Avoiding Outsourcing Failure
maintenance management September 2, 2011
I'm Dan Hounsell, editor of Maintenance Solutions magazine. Today's topic is avoiding outsourcing failure.
Directly or indirectly, all maintenance and engineering managers have experience with outsourcing. Many have found great success with outsourcing endeavors, but even more have found problems — even serious failures — with outsourcing contracts and contractors, says Michael Cowley, president of CE Maintenance Solutions, who provides maintenance training, coaching, and consulting services.
Outsourcing can be an effective tool to help managers and organizations make progress toward productivity and effectiveness, but outsourcing is not always a less-expensive or even successful alternative. And there is one common mistake managers make most often that is fatal to the process, Cowley says.
An array of problems, from hiring the wrong contractor or setting unrealistic goals to inadequate contract details or inflexible contracts, can ruin the relationship between the contractor and the manager and lead to outsourcing failure.
Good outsourcing contractors perform an autopsy after the death of an outsourcing contract to determine the reasons it failed and steps the parties involved can take to prevent future problems.

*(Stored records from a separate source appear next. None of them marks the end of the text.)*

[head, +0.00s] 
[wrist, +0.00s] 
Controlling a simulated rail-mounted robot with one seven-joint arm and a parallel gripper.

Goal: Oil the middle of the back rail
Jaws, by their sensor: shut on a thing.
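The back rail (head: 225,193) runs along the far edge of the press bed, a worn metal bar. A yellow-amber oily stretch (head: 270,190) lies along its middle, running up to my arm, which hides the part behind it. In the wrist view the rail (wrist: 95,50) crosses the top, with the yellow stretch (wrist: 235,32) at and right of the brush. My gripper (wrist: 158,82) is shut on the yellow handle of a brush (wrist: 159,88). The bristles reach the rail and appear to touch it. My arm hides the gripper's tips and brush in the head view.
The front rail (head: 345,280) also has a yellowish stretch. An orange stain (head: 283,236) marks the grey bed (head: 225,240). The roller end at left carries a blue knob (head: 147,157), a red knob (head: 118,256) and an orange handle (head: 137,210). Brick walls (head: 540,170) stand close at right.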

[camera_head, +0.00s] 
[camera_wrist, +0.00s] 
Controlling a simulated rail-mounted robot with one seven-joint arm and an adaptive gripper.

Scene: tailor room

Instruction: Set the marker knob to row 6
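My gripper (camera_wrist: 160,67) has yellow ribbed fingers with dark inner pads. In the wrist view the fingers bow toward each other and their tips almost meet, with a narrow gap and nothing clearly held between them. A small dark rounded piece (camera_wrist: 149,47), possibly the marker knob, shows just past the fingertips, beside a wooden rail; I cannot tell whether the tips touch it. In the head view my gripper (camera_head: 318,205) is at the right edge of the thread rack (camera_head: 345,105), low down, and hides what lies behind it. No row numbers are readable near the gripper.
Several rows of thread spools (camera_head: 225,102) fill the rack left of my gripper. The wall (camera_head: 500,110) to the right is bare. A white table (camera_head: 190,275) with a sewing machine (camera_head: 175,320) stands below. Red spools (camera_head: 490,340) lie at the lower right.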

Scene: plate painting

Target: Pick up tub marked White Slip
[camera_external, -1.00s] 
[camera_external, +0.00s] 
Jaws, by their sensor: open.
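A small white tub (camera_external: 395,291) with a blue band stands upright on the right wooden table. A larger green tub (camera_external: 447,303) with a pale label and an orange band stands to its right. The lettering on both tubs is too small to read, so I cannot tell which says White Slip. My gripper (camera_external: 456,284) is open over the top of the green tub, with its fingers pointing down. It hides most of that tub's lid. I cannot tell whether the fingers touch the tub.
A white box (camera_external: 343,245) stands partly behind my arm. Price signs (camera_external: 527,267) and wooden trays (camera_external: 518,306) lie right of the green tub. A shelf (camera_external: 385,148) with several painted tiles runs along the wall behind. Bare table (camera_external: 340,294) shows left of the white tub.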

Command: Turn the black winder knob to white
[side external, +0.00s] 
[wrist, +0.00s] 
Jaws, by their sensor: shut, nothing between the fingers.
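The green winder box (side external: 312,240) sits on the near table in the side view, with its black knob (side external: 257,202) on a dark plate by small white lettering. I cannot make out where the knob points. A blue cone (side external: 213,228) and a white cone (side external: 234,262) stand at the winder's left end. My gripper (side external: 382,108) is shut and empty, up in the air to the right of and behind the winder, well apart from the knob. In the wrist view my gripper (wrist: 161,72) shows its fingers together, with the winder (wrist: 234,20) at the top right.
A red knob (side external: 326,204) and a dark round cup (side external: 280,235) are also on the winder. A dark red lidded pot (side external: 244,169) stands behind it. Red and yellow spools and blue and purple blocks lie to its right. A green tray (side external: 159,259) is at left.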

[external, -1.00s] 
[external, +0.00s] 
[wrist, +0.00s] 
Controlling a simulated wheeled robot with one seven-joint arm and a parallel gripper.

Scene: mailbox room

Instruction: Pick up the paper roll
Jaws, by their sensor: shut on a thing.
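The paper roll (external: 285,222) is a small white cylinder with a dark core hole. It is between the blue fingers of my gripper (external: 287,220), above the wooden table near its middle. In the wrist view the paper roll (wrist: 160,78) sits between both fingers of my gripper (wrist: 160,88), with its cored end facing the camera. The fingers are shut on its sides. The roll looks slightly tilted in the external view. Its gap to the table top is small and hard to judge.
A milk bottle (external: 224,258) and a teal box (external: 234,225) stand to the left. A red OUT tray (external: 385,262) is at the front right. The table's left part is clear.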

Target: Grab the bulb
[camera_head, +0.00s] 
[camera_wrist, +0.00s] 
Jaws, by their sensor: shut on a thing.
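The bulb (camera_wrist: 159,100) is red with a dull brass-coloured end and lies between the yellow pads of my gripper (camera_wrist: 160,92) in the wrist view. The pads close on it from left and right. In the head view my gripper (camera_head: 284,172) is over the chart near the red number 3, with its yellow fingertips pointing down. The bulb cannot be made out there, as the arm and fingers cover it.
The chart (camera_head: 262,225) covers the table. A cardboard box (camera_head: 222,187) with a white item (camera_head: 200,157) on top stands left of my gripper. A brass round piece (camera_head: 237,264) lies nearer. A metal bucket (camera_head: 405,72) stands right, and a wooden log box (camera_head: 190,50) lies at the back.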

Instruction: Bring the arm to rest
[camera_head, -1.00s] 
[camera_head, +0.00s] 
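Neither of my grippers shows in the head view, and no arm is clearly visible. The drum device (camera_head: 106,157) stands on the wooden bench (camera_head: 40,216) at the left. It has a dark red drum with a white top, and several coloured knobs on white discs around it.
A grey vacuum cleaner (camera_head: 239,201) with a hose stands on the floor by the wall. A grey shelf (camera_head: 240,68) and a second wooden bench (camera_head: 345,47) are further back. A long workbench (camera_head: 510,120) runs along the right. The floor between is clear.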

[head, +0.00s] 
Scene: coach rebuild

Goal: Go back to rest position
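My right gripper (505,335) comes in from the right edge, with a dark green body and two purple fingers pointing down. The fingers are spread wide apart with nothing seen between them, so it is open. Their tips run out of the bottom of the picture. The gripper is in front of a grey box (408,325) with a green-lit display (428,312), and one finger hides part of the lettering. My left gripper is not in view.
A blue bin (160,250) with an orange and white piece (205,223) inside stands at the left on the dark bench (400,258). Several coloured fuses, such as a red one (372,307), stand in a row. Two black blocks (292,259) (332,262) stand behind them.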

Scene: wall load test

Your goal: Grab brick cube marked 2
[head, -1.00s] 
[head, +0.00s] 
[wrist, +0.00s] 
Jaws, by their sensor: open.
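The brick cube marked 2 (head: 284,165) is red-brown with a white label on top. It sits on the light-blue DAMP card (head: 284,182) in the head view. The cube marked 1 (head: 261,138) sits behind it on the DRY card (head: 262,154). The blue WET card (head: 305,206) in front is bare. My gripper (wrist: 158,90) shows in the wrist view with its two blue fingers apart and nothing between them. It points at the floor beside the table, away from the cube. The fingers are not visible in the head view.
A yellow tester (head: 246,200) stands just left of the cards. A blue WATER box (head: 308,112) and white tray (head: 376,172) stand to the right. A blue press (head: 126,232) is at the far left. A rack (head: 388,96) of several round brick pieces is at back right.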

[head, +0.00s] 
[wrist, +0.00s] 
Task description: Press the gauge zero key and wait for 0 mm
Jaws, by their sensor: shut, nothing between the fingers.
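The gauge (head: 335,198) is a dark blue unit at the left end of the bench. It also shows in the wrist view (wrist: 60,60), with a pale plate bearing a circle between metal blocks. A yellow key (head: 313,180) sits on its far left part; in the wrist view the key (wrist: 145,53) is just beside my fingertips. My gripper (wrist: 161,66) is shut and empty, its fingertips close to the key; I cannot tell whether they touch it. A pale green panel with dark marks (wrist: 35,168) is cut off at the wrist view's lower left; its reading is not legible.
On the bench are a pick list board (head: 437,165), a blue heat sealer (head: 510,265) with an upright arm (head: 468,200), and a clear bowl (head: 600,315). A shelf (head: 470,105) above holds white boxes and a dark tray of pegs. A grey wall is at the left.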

But here is the single most common cause of outsourcing failure: Building owners and managers who fail to understand the existing scope of work and do not offer a vision for measurable maintenance performance.
It might seem difficult to believe that most managers or owners are clueless about the details of the scope or statement of work for the existing job or workers, but it's true, Cowley says. Then they hire a contractor to do the work and expect that company to understand the organization's needs or wants, based only on a one-hour bid meeting and a 10-page document.